Below are the entries; output exactly the lines from the one containing "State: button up" through the final line, inclusive.

(Entries from a robot dataset):
════════════════

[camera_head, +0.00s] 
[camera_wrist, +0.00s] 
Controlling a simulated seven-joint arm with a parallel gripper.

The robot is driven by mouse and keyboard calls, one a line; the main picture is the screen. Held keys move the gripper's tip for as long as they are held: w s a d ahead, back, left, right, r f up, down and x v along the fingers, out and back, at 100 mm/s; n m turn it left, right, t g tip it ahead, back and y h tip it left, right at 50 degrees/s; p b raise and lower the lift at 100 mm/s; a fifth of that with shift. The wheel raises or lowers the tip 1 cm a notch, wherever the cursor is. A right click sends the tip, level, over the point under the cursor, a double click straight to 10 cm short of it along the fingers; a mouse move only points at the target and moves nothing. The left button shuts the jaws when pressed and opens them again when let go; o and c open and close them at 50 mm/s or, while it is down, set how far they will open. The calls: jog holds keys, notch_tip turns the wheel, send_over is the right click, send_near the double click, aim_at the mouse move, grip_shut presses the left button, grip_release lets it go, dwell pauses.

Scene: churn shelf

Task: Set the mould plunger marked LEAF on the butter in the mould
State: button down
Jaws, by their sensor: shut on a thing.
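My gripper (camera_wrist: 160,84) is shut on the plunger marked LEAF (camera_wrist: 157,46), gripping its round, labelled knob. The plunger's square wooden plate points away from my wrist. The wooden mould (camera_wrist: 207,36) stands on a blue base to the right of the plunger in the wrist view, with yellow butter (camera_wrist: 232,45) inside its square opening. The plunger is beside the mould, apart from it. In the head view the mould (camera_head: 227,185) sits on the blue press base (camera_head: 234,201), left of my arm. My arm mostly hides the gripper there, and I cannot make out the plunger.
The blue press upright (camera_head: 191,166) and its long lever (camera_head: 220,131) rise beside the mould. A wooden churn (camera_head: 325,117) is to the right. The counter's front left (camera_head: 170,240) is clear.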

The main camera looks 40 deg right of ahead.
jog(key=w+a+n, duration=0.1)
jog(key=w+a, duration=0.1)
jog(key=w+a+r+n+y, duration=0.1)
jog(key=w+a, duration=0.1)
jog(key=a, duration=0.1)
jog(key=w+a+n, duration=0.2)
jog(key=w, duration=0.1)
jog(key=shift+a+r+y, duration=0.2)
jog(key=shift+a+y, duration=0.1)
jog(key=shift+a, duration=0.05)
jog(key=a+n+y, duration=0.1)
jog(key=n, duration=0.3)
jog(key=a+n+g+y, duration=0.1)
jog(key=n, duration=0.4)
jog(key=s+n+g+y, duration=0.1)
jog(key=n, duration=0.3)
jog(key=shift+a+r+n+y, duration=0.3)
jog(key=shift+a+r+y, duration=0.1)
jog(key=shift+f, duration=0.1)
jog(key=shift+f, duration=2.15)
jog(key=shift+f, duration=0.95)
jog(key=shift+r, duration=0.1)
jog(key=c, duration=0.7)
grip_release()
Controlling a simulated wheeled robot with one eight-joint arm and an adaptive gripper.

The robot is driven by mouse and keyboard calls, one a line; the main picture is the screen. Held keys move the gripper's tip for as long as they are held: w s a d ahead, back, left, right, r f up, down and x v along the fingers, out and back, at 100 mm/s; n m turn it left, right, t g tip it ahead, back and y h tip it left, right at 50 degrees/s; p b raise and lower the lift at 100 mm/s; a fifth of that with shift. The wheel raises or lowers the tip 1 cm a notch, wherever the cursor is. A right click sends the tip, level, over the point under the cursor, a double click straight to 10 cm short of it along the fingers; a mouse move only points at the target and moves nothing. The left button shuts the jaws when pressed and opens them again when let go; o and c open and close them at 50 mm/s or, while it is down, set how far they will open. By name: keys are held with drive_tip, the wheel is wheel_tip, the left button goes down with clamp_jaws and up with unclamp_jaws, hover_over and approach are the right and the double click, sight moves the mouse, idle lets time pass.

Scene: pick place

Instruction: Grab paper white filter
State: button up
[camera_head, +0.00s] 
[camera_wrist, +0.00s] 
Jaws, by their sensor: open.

════════════════

(Answer to the problem):
State: button up
[camera_head, +0.00s] 
[camera_wrist, +0.00s] 
Jaws, by their sensor: open.

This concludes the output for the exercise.